__EXERCISE DETAILS__: Count every line of the listing where the string "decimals" occurs, and reply with the count alone.

(Robot action calls)

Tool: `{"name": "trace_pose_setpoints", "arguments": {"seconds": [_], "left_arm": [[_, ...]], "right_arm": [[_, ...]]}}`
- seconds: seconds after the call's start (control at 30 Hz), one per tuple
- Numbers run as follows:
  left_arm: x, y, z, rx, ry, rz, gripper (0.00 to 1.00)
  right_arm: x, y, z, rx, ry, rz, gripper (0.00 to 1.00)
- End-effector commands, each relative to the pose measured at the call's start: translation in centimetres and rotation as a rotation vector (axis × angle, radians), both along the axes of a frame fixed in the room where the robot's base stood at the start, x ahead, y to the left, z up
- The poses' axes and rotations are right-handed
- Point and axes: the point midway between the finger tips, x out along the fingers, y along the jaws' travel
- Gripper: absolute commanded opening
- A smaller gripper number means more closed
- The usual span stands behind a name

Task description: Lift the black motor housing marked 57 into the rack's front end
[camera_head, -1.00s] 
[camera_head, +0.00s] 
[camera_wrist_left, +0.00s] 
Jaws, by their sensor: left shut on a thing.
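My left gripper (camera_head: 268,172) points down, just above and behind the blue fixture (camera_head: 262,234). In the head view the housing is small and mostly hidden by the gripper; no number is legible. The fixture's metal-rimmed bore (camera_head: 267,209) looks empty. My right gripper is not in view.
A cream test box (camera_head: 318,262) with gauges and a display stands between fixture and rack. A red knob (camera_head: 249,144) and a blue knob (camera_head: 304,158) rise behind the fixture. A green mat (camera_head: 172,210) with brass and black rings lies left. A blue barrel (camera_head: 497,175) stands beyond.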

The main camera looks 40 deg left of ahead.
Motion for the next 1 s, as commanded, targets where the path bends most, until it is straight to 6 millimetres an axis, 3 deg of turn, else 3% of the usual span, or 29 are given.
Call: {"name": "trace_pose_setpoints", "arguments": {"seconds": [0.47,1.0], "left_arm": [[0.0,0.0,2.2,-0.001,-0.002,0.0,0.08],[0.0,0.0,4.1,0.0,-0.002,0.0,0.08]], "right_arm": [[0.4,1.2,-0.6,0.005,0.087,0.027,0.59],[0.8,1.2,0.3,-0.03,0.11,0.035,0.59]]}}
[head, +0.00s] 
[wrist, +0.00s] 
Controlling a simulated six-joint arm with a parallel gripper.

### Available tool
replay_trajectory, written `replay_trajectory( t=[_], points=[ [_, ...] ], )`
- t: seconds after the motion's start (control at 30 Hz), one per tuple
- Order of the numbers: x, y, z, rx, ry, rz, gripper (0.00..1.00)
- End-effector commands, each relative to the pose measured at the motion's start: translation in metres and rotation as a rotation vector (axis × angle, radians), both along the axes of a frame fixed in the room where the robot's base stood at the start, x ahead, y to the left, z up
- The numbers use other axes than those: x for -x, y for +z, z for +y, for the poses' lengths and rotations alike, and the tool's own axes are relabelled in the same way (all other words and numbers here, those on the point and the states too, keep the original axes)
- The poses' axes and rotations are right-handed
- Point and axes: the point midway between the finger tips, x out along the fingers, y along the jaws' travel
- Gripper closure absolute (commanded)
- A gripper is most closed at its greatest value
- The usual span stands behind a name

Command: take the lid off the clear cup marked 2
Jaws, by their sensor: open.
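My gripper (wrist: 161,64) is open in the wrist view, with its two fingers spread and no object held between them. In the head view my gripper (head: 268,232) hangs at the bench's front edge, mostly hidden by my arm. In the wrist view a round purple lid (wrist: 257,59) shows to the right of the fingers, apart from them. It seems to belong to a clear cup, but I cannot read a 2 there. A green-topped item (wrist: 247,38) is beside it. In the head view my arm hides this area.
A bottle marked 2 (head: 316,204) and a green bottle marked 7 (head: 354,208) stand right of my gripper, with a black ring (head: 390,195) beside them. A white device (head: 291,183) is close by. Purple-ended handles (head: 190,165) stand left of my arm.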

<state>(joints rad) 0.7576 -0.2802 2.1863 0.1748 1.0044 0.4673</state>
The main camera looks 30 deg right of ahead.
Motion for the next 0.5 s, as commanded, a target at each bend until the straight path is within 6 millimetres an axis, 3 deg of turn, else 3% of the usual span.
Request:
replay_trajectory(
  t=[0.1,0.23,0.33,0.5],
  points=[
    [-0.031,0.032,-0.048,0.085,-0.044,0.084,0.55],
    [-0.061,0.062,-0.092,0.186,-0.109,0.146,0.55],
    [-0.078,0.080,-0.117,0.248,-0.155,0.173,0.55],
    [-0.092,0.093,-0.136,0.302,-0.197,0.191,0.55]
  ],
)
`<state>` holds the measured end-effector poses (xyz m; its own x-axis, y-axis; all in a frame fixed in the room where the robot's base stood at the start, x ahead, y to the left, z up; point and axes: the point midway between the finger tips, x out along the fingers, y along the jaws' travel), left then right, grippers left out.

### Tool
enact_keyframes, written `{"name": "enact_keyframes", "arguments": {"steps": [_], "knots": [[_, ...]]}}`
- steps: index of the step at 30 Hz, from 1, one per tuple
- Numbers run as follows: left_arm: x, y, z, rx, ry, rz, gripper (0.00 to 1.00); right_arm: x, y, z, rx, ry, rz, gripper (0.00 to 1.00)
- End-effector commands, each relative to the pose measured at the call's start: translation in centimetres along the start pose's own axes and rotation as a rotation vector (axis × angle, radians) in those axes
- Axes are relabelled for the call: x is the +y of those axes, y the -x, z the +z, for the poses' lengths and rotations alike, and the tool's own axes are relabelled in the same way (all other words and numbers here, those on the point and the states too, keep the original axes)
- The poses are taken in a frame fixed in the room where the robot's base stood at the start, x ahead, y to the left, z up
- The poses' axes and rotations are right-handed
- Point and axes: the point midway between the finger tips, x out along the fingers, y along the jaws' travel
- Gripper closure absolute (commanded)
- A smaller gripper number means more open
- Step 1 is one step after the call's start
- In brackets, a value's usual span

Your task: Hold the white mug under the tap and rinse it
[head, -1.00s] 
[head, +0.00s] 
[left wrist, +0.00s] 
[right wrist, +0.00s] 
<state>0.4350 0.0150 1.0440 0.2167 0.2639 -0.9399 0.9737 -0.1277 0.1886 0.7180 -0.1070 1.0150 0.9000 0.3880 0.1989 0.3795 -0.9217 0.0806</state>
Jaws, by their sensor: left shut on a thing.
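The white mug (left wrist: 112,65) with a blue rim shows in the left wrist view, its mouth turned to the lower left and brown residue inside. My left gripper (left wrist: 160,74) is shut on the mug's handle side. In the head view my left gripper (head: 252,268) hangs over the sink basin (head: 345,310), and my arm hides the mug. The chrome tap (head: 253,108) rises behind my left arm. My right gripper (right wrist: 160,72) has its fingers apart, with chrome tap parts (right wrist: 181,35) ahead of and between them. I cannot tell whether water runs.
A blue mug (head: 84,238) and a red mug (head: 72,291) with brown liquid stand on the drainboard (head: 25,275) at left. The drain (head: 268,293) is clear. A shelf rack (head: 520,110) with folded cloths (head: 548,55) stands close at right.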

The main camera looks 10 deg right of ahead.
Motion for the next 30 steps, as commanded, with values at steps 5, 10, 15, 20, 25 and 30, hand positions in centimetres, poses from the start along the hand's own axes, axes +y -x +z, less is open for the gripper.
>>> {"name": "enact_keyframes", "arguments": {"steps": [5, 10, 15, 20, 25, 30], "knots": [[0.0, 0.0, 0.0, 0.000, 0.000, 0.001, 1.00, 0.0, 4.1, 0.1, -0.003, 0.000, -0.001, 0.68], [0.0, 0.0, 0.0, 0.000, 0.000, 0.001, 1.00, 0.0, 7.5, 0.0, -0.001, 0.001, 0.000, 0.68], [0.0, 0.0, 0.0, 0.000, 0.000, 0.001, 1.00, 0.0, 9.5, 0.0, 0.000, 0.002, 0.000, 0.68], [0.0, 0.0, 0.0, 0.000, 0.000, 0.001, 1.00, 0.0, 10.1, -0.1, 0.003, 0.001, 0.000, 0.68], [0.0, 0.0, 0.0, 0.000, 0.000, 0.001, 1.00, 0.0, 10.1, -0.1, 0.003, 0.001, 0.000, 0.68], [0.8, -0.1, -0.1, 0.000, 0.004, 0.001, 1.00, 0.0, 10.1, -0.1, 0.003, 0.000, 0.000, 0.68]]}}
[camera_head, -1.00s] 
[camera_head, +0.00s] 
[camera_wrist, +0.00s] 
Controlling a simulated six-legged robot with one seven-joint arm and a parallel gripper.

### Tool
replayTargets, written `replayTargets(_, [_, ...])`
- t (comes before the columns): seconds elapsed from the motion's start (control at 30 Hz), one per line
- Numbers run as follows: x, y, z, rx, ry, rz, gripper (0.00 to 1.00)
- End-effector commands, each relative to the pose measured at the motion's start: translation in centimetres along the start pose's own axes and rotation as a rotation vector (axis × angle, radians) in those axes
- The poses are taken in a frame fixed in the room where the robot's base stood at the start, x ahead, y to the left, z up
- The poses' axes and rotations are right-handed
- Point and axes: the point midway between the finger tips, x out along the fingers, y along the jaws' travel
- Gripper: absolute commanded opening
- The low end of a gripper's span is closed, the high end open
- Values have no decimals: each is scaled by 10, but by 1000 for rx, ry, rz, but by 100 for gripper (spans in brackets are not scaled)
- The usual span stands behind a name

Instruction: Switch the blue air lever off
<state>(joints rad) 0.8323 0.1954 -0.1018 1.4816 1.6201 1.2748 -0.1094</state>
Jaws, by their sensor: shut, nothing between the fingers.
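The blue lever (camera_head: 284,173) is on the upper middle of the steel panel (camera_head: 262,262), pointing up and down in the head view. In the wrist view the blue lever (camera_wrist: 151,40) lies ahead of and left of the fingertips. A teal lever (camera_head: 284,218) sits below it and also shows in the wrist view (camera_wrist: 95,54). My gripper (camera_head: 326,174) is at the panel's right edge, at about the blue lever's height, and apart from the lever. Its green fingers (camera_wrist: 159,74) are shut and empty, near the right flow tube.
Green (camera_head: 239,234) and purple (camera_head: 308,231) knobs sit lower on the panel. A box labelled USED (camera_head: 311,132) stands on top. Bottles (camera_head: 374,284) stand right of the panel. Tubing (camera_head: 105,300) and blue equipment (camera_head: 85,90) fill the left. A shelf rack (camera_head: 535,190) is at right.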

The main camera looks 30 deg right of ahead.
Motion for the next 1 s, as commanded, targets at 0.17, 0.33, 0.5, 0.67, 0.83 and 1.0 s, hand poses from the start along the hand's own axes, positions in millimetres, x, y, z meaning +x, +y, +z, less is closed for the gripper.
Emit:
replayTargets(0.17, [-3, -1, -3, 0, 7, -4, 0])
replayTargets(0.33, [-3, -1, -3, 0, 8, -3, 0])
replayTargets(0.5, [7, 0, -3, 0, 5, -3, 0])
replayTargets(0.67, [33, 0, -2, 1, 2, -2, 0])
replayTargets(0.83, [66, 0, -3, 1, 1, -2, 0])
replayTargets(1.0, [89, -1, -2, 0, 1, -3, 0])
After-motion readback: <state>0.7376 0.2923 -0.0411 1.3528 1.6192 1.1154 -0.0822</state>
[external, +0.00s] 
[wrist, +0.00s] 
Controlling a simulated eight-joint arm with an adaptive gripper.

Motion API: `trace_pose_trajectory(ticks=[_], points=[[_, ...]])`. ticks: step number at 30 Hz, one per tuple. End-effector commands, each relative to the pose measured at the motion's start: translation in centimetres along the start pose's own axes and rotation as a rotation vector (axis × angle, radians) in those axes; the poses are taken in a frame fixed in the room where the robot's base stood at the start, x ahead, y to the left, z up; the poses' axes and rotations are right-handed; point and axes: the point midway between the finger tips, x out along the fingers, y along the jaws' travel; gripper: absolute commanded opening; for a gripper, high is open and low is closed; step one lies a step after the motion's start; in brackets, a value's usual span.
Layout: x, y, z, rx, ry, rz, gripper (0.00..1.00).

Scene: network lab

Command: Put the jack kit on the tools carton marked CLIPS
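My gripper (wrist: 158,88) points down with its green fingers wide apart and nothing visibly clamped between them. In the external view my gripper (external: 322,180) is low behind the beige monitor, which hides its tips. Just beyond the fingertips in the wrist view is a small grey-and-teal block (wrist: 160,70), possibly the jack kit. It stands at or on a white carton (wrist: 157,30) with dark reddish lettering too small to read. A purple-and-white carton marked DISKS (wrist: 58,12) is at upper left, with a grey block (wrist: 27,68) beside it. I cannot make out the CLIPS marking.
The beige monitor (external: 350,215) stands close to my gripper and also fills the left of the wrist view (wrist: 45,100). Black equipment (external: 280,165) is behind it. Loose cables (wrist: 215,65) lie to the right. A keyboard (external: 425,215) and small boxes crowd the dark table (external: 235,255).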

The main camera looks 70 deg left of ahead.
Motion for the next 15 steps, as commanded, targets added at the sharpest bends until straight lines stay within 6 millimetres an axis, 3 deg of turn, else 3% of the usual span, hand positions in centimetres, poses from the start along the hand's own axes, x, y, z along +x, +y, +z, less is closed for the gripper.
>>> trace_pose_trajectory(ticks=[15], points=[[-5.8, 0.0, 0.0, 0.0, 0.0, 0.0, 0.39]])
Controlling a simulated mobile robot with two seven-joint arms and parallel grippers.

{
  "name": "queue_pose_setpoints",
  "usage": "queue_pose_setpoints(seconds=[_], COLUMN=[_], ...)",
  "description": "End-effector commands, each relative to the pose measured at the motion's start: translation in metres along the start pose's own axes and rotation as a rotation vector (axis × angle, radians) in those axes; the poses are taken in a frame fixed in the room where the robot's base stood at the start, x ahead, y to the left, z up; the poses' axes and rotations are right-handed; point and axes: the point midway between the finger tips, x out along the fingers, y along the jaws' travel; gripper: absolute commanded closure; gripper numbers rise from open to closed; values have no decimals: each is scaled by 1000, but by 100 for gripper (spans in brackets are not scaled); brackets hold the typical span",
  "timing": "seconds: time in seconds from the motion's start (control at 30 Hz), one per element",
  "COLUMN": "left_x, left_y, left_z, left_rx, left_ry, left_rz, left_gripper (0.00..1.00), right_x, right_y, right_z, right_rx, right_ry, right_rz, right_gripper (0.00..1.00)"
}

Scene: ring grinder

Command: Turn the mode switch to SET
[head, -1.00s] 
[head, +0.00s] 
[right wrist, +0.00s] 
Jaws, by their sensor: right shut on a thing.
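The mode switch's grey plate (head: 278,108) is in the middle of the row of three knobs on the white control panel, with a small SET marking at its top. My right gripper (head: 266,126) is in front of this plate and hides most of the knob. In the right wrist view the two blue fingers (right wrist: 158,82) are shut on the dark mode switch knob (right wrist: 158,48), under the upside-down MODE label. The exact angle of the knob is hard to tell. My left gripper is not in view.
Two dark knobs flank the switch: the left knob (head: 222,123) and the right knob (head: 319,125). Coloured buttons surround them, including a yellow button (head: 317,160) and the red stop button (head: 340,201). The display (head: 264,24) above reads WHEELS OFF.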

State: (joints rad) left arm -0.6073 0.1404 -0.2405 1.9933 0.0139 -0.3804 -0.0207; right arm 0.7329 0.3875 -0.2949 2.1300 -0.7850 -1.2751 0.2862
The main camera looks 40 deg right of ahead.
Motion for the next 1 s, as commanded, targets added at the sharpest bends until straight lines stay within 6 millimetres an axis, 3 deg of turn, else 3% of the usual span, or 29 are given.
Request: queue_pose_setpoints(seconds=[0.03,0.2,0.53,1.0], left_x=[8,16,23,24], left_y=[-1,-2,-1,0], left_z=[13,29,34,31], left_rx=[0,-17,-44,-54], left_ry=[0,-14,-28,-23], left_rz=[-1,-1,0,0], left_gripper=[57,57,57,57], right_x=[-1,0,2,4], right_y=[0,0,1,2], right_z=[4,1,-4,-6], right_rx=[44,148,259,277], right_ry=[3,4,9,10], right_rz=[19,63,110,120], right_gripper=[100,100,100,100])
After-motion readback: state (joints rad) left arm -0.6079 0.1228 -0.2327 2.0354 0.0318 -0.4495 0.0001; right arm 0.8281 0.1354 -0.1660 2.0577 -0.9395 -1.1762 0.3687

__WRITTEN RESPONSE__: 2